- [WHAT IS NEEDED]
Starting at the top of the records, output every line through the one that contains "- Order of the", keeping each exactly as it appears.

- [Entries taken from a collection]
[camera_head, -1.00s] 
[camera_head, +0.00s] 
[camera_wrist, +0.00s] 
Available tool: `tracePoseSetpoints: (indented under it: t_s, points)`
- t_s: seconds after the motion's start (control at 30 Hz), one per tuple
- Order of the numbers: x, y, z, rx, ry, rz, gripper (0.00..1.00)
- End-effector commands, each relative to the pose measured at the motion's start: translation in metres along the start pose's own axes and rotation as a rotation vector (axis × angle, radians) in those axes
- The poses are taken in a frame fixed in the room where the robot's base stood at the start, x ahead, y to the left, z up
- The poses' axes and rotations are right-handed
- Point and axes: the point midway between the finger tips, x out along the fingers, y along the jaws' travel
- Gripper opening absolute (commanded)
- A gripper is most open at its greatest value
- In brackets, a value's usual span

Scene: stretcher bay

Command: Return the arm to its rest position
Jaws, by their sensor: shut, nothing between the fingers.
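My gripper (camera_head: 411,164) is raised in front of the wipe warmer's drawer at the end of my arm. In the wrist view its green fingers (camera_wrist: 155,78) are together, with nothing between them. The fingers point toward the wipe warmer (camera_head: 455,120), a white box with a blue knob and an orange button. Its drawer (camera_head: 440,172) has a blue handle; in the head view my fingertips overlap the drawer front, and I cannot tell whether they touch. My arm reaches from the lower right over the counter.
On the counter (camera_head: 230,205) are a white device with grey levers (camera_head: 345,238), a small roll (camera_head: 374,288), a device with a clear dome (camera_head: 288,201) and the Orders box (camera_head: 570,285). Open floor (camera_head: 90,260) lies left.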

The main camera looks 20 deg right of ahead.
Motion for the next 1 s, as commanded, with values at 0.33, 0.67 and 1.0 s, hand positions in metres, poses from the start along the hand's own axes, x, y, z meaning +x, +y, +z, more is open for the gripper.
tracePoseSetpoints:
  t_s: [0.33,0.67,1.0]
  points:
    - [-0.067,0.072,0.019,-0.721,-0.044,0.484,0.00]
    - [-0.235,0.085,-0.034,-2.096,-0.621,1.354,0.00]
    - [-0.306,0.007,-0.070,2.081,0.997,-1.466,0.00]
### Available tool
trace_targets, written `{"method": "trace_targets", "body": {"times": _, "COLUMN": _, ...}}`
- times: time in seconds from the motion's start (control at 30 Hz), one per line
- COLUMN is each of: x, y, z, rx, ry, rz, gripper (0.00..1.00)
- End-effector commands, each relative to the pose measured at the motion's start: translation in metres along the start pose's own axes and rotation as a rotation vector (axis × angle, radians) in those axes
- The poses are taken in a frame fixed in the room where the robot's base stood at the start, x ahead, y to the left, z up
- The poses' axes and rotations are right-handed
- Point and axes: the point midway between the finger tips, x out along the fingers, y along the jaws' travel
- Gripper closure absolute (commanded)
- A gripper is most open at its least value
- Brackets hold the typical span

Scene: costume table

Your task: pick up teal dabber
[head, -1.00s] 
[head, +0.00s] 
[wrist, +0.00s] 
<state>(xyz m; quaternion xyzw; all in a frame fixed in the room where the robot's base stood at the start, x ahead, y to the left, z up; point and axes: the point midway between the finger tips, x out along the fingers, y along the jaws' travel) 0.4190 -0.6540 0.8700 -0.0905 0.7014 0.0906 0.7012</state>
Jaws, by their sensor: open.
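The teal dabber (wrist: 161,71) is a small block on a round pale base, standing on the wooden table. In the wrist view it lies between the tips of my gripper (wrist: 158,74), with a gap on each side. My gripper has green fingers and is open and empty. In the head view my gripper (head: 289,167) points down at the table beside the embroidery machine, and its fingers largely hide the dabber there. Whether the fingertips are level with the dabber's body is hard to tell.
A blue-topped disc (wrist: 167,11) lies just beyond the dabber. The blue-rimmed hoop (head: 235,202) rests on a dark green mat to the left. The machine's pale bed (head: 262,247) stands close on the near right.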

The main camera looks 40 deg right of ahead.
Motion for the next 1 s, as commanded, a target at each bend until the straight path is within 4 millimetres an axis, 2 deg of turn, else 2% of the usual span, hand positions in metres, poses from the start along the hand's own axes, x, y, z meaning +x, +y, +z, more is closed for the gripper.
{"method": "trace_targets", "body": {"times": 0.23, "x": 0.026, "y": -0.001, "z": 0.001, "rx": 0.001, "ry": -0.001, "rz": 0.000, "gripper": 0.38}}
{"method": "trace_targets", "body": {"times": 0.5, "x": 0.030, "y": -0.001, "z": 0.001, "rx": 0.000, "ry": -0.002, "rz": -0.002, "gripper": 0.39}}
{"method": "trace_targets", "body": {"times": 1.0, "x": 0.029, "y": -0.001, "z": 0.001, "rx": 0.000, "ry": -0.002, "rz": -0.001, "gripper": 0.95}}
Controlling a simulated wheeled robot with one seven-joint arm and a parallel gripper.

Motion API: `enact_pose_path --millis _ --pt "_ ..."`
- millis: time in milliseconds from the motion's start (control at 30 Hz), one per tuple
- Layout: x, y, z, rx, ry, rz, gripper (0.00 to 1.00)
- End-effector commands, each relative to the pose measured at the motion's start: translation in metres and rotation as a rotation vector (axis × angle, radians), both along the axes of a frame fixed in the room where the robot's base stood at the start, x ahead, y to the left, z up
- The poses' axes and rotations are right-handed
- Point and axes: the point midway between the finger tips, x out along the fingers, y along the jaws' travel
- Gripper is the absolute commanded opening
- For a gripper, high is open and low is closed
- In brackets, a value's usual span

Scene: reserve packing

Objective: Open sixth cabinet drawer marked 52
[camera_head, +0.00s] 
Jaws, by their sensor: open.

- [RESULT BELOW]
[camera_head, -1.00s] 
[camera_head, +0.00s] 
[camera_wrist, +0.00s] 
Available tool: `tracePoseSetpoints: (indented under it: t_s, points)`
- t_s: seconds after the motion's start (control at 30 Hz), one per tuple
- Order of the numbers: x, y, z, rx, ry, rz, gripper (0.00..1.00)

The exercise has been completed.